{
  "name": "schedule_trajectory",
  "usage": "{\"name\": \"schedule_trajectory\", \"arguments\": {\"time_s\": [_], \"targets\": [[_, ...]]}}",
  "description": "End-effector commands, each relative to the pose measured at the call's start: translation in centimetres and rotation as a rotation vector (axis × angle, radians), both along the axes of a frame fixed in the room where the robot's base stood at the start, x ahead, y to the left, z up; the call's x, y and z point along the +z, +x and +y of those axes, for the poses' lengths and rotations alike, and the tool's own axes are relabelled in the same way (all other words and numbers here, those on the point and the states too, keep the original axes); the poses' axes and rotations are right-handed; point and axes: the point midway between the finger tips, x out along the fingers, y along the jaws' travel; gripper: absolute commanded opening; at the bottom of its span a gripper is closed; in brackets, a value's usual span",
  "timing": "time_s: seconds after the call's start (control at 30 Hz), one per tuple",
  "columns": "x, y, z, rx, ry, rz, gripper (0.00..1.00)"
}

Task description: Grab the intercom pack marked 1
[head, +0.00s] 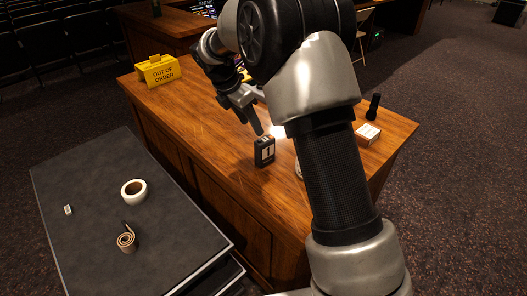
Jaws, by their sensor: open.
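The intercom pack marked 1 (264,152) is a small black box with a white label bearing a "1". It stands upright on the wooden desk (190,105), near its front edge. My gripper (262,128) is just above and behind the pack, pointing down towards it. Its jaws are open and nothing shows between them. One finger comes close to the pack's top; I cannot tell whether they touch. The other finger is partly lost in a bright glare. My arm hides the middle and part of the right side of the desk.
A yellow "OUT OF ORDER" sign (158,71) stands at the desk's far left. A white box (367,134) and a black flashlight (374,106) are at the right. A dark case (80,215) at front left bears a tape roll (133,191) and a coiled strap (127,241).

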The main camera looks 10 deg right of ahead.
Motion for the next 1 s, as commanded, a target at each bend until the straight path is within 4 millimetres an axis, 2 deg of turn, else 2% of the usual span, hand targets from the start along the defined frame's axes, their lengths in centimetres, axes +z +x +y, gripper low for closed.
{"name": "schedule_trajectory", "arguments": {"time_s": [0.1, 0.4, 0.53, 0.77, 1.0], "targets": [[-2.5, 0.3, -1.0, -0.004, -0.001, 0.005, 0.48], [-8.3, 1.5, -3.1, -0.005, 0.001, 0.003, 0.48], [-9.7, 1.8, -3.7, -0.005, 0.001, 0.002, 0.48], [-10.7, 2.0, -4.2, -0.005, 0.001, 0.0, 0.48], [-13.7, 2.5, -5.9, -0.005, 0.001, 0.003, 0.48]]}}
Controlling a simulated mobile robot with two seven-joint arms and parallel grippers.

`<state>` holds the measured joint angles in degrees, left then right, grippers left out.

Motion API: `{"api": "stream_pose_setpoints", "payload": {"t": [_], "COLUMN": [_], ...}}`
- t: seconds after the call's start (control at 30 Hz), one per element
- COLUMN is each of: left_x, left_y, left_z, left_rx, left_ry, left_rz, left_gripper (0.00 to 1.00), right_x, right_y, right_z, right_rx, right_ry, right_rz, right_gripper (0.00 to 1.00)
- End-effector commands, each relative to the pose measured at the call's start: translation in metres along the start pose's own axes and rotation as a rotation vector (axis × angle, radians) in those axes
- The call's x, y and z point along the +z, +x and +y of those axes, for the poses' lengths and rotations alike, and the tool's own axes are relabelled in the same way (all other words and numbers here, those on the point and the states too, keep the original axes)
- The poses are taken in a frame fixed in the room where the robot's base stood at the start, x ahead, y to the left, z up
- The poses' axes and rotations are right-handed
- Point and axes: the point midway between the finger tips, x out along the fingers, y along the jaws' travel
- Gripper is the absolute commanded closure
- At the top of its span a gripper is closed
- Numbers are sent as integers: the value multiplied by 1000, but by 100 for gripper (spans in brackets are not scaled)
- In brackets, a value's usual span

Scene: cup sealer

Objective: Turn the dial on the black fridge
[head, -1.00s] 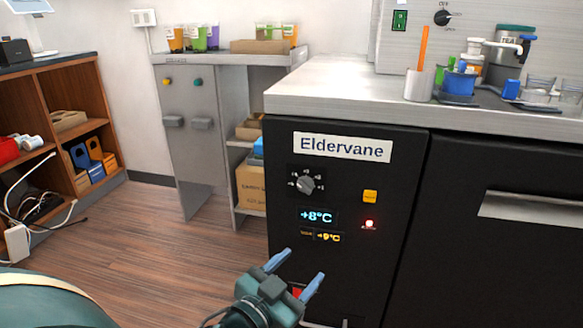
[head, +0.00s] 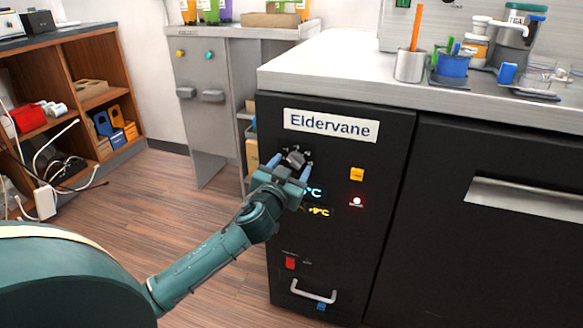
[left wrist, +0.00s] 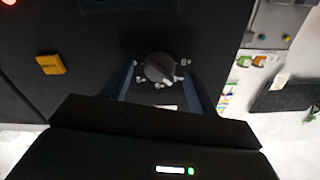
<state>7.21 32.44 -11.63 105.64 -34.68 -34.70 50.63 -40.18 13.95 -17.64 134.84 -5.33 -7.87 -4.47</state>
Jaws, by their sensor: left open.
________
• [What the exercise asks] Leave out the pictures and output every record above precisely as given.

• [Written reply]
{
  "name": "schedule_trajectory",
  "usage": "{\"name\": \"schedule_trajectory\", \"arguments\": {\"time_s\": [_], \"targets\": [[_, ...]]}}",
  "description": "End-effector commands, each relative to the pose measured at the call's start: translation in centimetres and rotation as a rotation vector (axis × angle, radians), both along the axes of a frame fixed in the room where the robot's base stood at the start, x ahead, y to the left, z up; the call's x, y and z point along the +z, +x and +y of those axes, for the poses' lengths and rotations alike, and the tool's own axes are relabelled in the same way (all other words and numbers here, those on the point and the states too, keep the original axes); the poses' axes and rotations are right-handed; point and axes: the point midway between the finger tips, x out along the fingers, y along the jaws' travel; gripper: absolute commanded opening; at the bottom of its span a gripper is closed; in brackets, a value's usual span",
  "timing": "time_s: seconds after the call's start (control at 30 Hz), one per tuple",
  "columns": "x, y, z, rx, ry, rz, gripper (0.00..1.00)"
}

Task description: Grab the intercom pack marked 1
[head, +0.00s] 
Jaws, by their sensor: open.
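The intercom pack marked 1 (264,152) is a small black box with a white label bearing a "1". It stands upright on the wooden desk (190,105), near its front edge. My gripper (262,128) is just above and behind the pack, pointing down towards it. Its jaws are open and nothing shows between them. One finger comes close to the pack's top; I cannot tell whether they touch. The other finger is partly lost in a bright glare. My arm hides the middle and part of the right side of the desk.
A yellow "OUT OF ORDER" sign (158,71) stands at the desk's far left. A white box (367,134) and a black flashlight (374,106) are at the right. A dark case (80,215) at front left bears a tape roll (133,191) and a coiled strap (127,241).

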The main camera looks 10 deg right of ahead.
Motion for the next 1 s, as commanded, a target at each bend until the straight path is within 4 millimetres an axis, 2 deg of turn, else 2% of the usual span, hand targets from the start along the defined frame's axes, their lengths in centimetres, axes +z +x +y, gripper low for closed.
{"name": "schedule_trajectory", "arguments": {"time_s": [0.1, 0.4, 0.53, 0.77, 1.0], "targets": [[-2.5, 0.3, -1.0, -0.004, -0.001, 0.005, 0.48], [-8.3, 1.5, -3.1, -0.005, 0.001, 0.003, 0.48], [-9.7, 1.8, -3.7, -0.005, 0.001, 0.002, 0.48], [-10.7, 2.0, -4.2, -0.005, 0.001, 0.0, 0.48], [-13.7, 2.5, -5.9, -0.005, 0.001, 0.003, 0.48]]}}
Controlling a simulated mobile robot with two seven-joint arms and parallel grippers.

`<state>` holds the measured joint angles in degrees, left then right, grippers left out.

Motion API: `{"api": "stream_pose_setpoints", "payload": {"t": [_], "COLUMN": [_], ...}}`
- t: seconds after the call's start (control at 30 Hz), one per element
- COLUMN is each of: left_x, left_y, left_z, left_rx, left_ry, left_rz, left_gripper (0.00 to 1.00), right_x, right_y, right_z, right_rx, right_ry, right_rz, right_gripper (0.00 to 1.00)
- End-effector commands, each relative to the pose measured at the call's start: translation in metres along the start pose's own axes and rotation as a rotation vector (axis × angle, radians) in those axes
- The call's x, y and z point along the +z, +x and +y of those axes, for the poses' lengths and rotations alike, and the tool's own axes are relabelled in the same way (all other words and numbers here, those on the point and the states too, keep the original axes)
- The poses are taken in a frame fixed in the room where the robot's base stood at the start, x ahead, y to the left, z up
- The poses' axes and rotations are right-handed
- Point and axes: the point midway between the finger tips, x out along the fingers, y along the jaws' travel
- Gripper is the absolute commanded closure
- At the top of its span a gripper is closed
- Numbers are sent as integers: the value multiplied by 1000, but by 100 for gripper (spans in brackets are not scaled)
- In brackets, a value's usual span

Scene: cup sealer

Objective: Turn the dial on the black fridge
[head, -1.00s] 
[head, +0.00s] 
[left wrist, +0.00s] 
<state>7.21 32.44 -11.63 105.64 -34.68 -34.70 50.63 -40.18 13.95 -17.64 134.84 -5.33 -7.87 -4.47</state>
Jaws, by their sensor: left open.

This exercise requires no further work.